Another way to tackle the problem is using the FlameGraph approach and perf
. While running the GNU Radio flowgraph, we can record a trace with
sudo perf record -g -F 99 -p PID
and then extract a great image from the acquired trace with
sudo perf script > out.perf
./stackcollapse-perf.pl out.perf > out.folded
./flamegraph.pl out.folded > flame.svg
The full trace we obtained is available here (if you open the file with firefox for instance you can click and zoom in the interesting part of the image). As you can see once more, the Viterbi decoder is the most time-consuming part of the design. perf
can be used to dig even deeper in the design.
With
sudo perf top -t TID
we can annotate on the fly the execution of the thread and see the critical regions involved, as can be seen in the picture below.

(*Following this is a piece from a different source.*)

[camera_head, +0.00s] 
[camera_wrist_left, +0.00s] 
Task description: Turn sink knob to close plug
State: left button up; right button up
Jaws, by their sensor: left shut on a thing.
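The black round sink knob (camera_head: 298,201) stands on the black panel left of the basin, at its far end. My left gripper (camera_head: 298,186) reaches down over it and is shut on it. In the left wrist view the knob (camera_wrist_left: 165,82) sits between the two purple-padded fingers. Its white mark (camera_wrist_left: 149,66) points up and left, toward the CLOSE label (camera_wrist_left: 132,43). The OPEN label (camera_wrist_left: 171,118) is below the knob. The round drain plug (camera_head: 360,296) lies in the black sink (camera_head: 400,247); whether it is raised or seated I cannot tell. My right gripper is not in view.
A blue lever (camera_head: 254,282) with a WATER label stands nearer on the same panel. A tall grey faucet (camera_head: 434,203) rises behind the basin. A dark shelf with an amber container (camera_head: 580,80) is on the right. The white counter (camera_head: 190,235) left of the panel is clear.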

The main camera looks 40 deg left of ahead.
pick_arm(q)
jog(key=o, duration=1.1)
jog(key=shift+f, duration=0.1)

Now, looking at the sources (src/gnuradio/gr-dtv/lib/dvbt/dvbt_viterbi_decoder_impl.cc) we see what our code looks like:
// Trace back
for (i = 0, pos = store_pos; i < (ntraceback - 1); i++) {
// Obtain the state from the output bits
// by clocking in the output bits in reverse order.
// The state has only 6 bits
beststate = ppresult[pos][beststate] >> 2;
pos = (pos - 1 + ntraceback) % ntraceback;
}
The modulo operation on amd64 is implemented with IDIV and it is the critical point here; If you need to convince yourself look for the latency of the IDIV instructions operating on r64 operands in Agner Fog’s latency tables.

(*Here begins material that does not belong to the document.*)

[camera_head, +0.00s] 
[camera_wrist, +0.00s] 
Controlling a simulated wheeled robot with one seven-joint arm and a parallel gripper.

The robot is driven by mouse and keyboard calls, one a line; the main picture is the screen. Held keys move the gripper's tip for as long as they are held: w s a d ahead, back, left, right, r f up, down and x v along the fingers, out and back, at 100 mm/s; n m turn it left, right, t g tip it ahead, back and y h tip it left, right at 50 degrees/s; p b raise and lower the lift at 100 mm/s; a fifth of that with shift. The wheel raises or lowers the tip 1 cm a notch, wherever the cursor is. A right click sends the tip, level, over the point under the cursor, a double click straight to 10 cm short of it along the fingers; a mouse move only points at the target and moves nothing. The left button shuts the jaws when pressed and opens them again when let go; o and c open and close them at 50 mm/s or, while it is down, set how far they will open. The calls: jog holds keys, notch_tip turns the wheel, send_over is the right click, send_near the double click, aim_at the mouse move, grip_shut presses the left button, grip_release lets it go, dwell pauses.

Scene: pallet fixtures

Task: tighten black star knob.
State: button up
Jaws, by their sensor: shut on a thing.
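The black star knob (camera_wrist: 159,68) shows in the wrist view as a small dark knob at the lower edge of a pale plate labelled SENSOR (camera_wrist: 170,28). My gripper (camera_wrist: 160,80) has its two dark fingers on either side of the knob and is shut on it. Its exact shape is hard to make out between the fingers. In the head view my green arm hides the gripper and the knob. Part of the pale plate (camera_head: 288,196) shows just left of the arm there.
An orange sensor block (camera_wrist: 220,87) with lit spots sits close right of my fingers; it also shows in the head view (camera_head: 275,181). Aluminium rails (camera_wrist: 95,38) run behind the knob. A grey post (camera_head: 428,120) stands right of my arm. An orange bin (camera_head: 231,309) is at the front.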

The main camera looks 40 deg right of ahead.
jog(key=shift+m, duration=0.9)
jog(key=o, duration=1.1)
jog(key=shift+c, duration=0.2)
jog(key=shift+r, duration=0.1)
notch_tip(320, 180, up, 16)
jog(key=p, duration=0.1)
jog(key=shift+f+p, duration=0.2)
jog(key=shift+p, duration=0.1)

After looking at the initialization of pos
we can modify the code as follows
pos = (pos - 1 + ntraceback);
if (pos >= ntraceback) {
pos -= ntraceback;
}
Nothing fancy, but after recompiling and measuring in our scenario, we achieved a 30% benefit that will do just fine for our demo next week. Whenever we will have the time, we will write about what we did after this, but the magnitude of improvement of this easy tweak was more than suitable for a blog post.
There is a lot more that can be done — feel free to share your advice and experience, we will be happy to learn from you!
Keep in touch,
A.
2 comments
Hi Alberto, great flow – easy to follow and I get similar results. I’ve also dropped the ctrlport work.
1/ Would you be able to tell me how you would measure time?
2/ How to get the underlying OS included as well?
73s C
Hi Chris,
thanks for stopping by.
I’m unsure I got your questions correctly, but I’ll try to answer you here.
1/ Would you be able to tell me how you would measure time?
In my case, I just measured the mean data rate that was the most pertinent
metric. In general, if you have access to the source code you can use
C++ std::chrono time stamping or, if you are on a C codebase, some
version of rdtsc (but use it with care).
2/ How to get the underlying OS included as well?
perf is capable of following your code in Kernel space as well.
For some more examples looks at the great one liners in this page
http://www.brendangregg.com/perf.html
Best,
A.